Ma, nel contempo, la Corte ha ritenuto illegittima la mancata previsione, nel citato art. 104-bis, di un termine massimo di 36 mesi per l’operatività delle “misure di bilanciamento” che il Governo, in caso di sequestro di impianti necessari ad assicurare la continuità produttiva di stabilimenti di interesse strategico nazionale, può adottare al fine di tutelare gli interessi economici nazionali e la salvaguardia dell’occupazione; aggiungendo che queste misure – la cui effettiva osservanza dovrà essere costantemente monitorata dalle autorità competenti – dovranno comunque “tendere a realizzare un rapido risanamento della situazione di compromissione ambientale o di potenziale pregiudizio alla salute determinato dall’attività delle aziende sequestrate”, e non invece “a consentirne indefinitamente la prosecuzione attraverso un semplice abbassamento del livello di tutela di tali beni”. E pertanto, la Corte ha ritenuto costituzionalmente illegittima la mancata previsione, nella norma esaminata, di un termine massimo di 36 mesi di operatività delle misure in questione. Entro questo termine, conclude la Corte, occorrerà in ogni caso assicurare il completo superamento delle criticità riscontrate in sede di sequestro e ripristinare gli ordinari meccanismi autorizzatori previsti dalla legislazione vigente.
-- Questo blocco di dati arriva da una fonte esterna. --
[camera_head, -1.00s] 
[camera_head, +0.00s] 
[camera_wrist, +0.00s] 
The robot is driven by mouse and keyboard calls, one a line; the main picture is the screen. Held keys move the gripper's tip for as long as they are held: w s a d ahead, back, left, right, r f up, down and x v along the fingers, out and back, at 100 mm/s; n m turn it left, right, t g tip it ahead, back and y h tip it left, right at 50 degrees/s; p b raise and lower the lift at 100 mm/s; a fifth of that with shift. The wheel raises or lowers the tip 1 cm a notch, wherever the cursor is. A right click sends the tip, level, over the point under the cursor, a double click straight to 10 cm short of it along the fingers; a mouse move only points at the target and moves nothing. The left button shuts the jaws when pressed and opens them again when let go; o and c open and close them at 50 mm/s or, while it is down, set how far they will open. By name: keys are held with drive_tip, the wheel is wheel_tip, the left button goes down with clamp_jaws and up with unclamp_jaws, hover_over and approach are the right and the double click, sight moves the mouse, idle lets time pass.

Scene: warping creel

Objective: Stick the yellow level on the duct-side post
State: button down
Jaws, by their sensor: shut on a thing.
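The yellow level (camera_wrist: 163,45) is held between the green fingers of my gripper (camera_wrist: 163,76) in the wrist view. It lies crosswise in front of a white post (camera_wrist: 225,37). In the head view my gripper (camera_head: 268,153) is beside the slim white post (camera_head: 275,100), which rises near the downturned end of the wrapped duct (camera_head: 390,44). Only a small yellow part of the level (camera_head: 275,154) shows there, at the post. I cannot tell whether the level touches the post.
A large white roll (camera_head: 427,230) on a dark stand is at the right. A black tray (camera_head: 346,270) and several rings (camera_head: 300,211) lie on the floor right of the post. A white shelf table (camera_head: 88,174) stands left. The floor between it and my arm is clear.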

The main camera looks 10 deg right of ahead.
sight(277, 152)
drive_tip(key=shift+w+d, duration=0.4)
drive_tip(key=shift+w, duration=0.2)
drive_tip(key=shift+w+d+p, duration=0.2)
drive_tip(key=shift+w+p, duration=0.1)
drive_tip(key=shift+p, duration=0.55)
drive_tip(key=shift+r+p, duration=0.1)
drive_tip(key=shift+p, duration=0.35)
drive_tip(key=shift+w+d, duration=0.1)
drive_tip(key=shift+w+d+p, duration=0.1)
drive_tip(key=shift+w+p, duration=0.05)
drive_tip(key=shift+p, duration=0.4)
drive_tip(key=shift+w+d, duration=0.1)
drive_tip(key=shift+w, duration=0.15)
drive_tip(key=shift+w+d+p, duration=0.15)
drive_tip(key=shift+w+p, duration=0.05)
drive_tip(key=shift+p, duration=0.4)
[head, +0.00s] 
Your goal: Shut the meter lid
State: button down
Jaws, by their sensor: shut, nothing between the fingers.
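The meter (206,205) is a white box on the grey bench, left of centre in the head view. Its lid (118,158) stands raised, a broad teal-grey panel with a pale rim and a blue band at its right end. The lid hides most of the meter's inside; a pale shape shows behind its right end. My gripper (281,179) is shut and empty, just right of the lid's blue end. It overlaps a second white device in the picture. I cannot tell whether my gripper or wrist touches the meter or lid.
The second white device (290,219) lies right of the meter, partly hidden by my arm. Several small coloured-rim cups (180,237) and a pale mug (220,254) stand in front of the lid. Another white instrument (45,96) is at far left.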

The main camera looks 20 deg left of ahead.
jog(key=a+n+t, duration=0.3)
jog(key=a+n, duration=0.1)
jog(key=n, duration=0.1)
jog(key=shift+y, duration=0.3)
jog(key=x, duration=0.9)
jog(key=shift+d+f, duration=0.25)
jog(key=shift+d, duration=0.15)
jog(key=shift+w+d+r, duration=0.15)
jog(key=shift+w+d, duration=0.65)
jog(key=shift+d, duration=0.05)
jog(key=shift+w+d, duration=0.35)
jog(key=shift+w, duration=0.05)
  1. Il problema sostanziale

In realtà, tuttavia, il vero problema posto dal Gip di Siracusa non era di natura formale ma sostanziale e riguardava il merito delle misure di bilanciamento tra occupazione-salute ed ambiente prescritte dal decreto interministeriale 12 settembre 2023, le quali, secondo l’ordinanza di rimessione, non attuano alcun bilanciamento e consistono, in sostanza, solo nell’innalzamento dei valori limite di emissione derogando “del tutto discrezionalmente” a quelli previsti dal D. Lgs. n. 152 del 2006; di modo che non vi sarebbero “concrete misure gestionali adottabili al fine di mitigare il rischio per la salute e per l’ambiente derivante dall’immissione di reflui industriali in un depuratore privo di un sistema di pretrattamento e di un sistema di convogliamento delle emissioni diffuse1.
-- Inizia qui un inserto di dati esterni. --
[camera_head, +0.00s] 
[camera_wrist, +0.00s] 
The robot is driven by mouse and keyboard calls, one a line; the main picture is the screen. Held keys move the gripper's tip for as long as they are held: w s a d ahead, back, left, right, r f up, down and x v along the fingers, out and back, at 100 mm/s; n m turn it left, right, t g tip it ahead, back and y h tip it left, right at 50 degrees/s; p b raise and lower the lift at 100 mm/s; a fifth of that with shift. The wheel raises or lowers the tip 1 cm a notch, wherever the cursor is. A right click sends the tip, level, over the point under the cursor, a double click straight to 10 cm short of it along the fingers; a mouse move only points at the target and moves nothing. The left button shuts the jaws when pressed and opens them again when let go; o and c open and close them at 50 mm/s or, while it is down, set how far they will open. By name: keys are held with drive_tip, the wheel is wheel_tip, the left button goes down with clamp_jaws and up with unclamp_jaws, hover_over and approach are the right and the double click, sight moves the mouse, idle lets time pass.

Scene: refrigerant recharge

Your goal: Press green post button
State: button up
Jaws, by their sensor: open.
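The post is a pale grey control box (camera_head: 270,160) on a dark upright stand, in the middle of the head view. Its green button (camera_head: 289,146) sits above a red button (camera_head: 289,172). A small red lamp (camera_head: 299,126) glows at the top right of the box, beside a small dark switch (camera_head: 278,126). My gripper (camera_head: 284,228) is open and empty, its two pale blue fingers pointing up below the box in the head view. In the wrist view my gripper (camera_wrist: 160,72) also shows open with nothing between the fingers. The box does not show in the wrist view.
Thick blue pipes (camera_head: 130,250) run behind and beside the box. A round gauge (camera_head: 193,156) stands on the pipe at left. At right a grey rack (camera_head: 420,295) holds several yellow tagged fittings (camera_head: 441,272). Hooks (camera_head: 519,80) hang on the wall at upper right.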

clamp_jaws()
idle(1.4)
Tuttavia, di questo non si occupa la Corte, la quale precisa che “se è pur vero che il rimettente si sofferma diffusamente sul contenuto delle misure di bilanciamento recate dal d. interm. 12 settembre 2023 …. tuttavia, la doglianza fondamentale articolata dal giudice a quo si indirizza contro l’art. 104-bis, comma 1.bis.1, norme att. cod. proc. pen…. ossia una disposizione di rango primario. “

In altri termini, “le doglianze del GIP del Tribunale di Siracusa sono, invece, assai più circoscritte: esse assumono, in sostanza, che la disciplina in concreto dettata dal legislatore con il nuovo comma 1-bis.1 dell’art. 104-bis norme att. cod. proc. pen. non offra adeguata tutela alla vita e alla salute umana, nonché all’ambiente, alla biodiversità e agli ecosistemi, privilegiando in modo eccessivo l’interesse alla continuità produttiva di impianti, per quanto considerati di interesse strategico nazionale”, concludendo che “è dunque sulla sostenibilità costituzionale di questa disciplina generale e astratta alla luce dei parametri evocati dall’ordinanza di rimessione – e non già sulla correttezza del bilanciamento effettuato dal Governo, attraverso le misure prescritte dal d.interm. 12 settembre 2023, nello specifico caso oggetto del procedimento a quo – che questa Corte è, oggi, chiamata a pronunciarsi”. Tuttavia, proprio con riferimento alle suddette misure di bilanciamento, aggiunge significativamente che si tratta di misure individuate da un provvedimento che resta di natura amministrativa, e come tale soggetto agli ordinari controlli giurisdizionali sotto il profilo della sua legittimità, per cui, tra l’altro, la loro adozione deve essere preceduta … da adeguata attività istruttoria, e dovrà essere sorretta da una congrua motivazione, che dia conto tra l’altro delle risultanze dell’istruttoria, ai sensi di quanto previsto in via generale dall’art. 3, comma 1, della legge 7 agosto 1990, n. 241, concludendo, infine, che “l’effettiva osservanza delle misure medesime dovrà essere adeguatamente verificata, con le modalità indicate nello stesso provvedimento governativo, attraverso il costante monitoraggio da parte delle autorità competenti ai sensi della legislazione ambientale in vigore”.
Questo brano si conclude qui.